We designed Agitator to automate the majority of the effort required to develop, maintain, and run a thorough suite of unit tests. In fact, Agitator is particularly effective at automatically generating the portions of test code that developers find most monotonous and unrewarding.
Our hypothesis was that by using Agitator, a development team can have their cake and eat it too: they could reap all the benefits of having a thorough suite of unit tests without taking an excessive amount of time and resources from other core development activities.
By using Agitator on itself (which we refer to as self-agitation) we had an opportunity to test our hypothesis first-hand.
We were eager and prepared to eat our own dog food; unfortunately, we had to wait until development of Agitator reached a major milestone: we had to implement enough functionality to enable Agitator to agitate itself. Because Agitator is a large and complex program (with almost 2,000 Java classes at the time of this writing), in addition to basic features, we had to meet non-trivial scalability, robustness, and performance objectives.
During this period we kept busy by applying whatever Agitator functionality was available at any one time to a growing collection of test and demo applications, including several open source applications and portions of Agitator itself.
The lessons we learned during this period were invaluable, and led to several changes in the design and architecture of Agitator, but I cannot consider it a proper effort to eat our own dog food, because the food was still cooking and we could not use it with the depth and breadth we had intended.
This was just an appetizer.
After a few more months of development, Agitator reached the point where it could reliably generate tests for itself. There were still some rough edges both in the user interface and the engine, but we had enough functionality and reliability to start self-agitation. We labeled the release pre-alpha, and I asked developers to start using it to generate unit tests for their own code.
In the process, we encountered another obstacle to overcome: we could not run a regular version of Agitator on itself because of self-references and name-space conflicts (sort of like a snake eating its own tail). We solved the problem by modifying our build cycle so that now every time we build Agitator we create two executable versions: Agitator and EvilTwin. EvilTwin has the same functionality as Agitator, but uses a different name space to prevent conflicts, and when we test we run EvilTwin against the Agitator code.
This was an exciting – and exceedingly busy – time. Every day we experienced nice surprises as well as unexpected problems.
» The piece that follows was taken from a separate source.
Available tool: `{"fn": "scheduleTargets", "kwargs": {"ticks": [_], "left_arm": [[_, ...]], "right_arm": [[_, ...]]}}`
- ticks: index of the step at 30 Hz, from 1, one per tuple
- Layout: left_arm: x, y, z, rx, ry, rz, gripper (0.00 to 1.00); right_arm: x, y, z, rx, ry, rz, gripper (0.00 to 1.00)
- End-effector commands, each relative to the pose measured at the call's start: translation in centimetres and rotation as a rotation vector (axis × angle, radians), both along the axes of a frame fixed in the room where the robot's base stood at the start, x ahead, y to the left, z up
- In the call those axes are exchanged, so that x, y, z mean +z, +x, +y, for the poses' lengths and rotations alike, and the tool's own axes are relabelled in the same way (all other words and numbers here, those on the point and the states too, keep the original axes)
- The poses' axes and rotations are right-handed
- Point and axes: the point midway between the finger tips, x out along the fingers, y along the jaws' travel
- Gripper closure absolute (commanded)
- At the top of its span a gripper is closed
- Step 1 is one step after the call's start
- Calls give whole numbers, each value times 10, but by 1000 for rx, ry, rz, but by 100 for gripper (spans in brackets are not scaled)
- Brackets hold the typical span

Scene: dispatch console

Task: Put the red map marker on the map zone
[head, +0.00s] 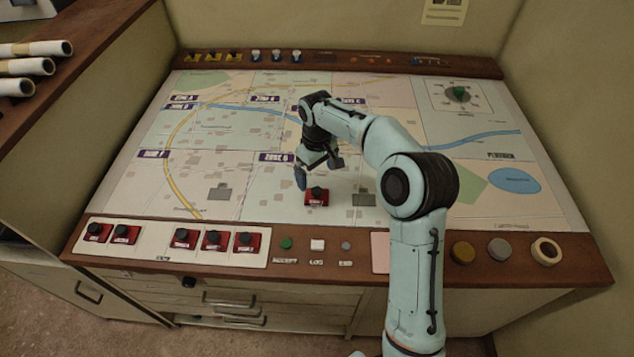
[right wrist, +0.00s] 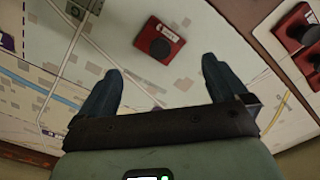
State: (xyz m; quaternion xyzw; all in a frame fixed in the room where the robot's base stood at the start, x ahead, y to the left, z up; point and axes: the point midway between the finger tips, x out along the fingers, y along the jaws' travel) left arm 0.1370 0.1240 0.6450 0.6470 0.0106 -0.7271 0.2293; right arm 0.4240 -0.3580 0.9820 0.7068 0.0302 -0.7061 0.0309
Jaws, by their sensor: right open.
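A red map marker (head: 316,197) with a dark round knob stands on the printed map (head: 335,215), to the lower right of the "ZONE 6" label. My right gripper (head: 316,176) is just behind and above it in the head view, pointing down at the map. In the right wrist view the marker (right wrist: 160,40) lies beyond the open fingertips of the gripper (right wrist: 162,70), roughly centred between them. Nothing is between the fingers, and they look apart from the marker. My left gripper is not in view.
Several other red markers (head: 213,240) sit on the white strip at the console's front left. Buttons (head: 287,243) and round knobs (head: 500,249) line the front edge. A dial (head: 460,94) is at the back right. Rolled papers (head: 36,49) lie on the left shelf.

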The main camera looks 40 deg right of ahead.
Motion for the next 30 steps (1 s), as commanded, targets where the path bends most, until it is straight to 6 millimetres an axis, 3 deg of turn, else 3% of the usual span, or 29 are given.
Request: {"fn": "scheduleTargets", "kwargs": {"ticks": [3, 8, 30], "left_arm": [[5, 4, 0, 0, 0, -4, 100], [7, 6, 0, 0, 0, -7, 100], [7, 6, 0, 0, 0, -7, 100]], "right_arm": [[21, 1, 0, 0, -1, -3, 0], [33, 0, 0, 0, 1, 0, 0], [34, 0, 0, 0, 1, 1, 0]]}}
For a while it seemed as if every positive surprise was accompanied by a problem:
As a manager, I tried to balance the team's mood between enthusiasm for Agitator's successes and concern for its shortcomings. We celebrated the former and took action on the latter. We discovered, for example, that Agitator and JUnit complemented each other beautifully. JUnit worked particularly well for test-driven development and for crafting test cases that require a very specific sequence of operations and outcomes. Agitator, on the other hand, excelled at pushing developers to think about corner cases and exceptions, making sure that all partitions were exercised and tested, alerting them when code changes required test updates, and giving feedback on code coverage and overall quality of the tests. We therefore augmented Agitator by providing full support for analyzing and running JUnit tests and integrating JUnit results and coverage information with those from Agitator.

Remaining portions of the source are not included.